The university’s Endowment Fund and Natural Resources Foundation, which technically own the forest, are to negotiate sales of easements and leases to the Navy and Marine Corps for training. They will also investigate selling a multi-decade timber deed on close to 56,000 acres of existing pine plantation, with requirements for certified sustainable forestry practices, and negotiate conservation easements for about 18,000 acres known as the Big Open Pocosin. The university may also sell the current 1,600-acre farm for continued agricultural use and two mitigation banks, totaling about 450 acres, for continued mitigation use.
The Conservation Fund, a national organization with a state chapter headed by Bill Holman, has been hired to negotiate those deals.
Sutherland and Cubbage, however, are still engaged, and hope time and effort will convince N.C. State not to sell off Block 10, the piece of the Hofmann closest to N.C. 17, the main highway between Jacksonville and New Bern.

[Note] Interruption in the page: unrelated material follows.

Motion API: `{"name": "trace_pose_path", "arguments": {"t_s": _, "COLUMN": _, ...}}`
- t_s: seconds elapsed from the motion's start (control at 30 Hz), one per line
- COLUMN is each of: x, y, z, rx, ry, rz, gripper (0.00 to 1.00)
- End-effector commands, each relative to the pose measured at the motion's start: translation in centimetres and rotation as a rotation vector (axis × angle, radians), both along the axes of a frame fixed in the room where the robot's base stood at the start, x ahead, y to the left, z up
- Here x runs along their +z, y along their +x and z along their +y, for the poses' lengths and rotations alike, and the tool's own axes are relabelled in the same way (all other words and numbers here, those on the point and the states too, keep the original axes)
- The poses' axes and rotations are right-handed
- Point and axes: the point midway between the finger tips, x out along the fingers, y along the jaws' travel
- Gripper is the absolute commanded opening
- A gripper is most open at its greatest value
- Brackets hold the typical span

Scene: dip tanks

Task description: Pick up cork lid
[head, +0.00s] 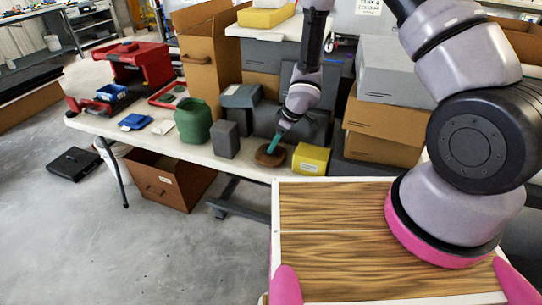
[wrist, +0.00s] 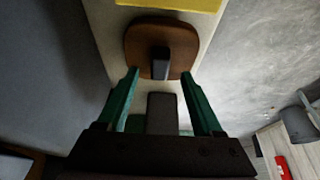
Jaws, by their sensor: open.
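The brown cork lid (head: 270,157) lies on the white table near its front edge, just left of a yellow block. In the wrist view the lid (wrist: 139,45) is a rounded brown piece with a dark grey knob (wrist: 160,62) on it. My gripper (head: 274,144) has green fingers and is over the lid in the head view. In the wrist view my gripper (wrist: 160,73) is open, its fingertips apart on either side of the lid's near part and the knob. Nothing is between the jaws that I can see held. Whether the fingers touch the lid is unclear.
The yellow block (head: 311,159) stands right of the lid. A grey block (head: 225,139) and a green container (head: 193,121) stand left. Dark grey containers (head: 240,96) and cardboard boxes (head: 381,136) crowd behind. The white table's (head: 160,142) front left is fairly clear.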

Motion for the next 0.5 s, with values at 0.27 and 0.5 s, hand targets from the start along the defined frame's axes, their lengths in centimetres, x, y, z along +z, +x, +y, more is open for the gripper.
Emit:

It’s a key part of a crucial wildlife corridor that links Hofmann to forested areas of Marine Corps Base Camp Lejeune, Sutherland said, and would be a nice state park. It is, he said, something the legislature could buy, probably for about $15 million, with some of the $400 million-plus budget surplus. Or someone else could buy. At any rate, there’s probably still another battle to fight.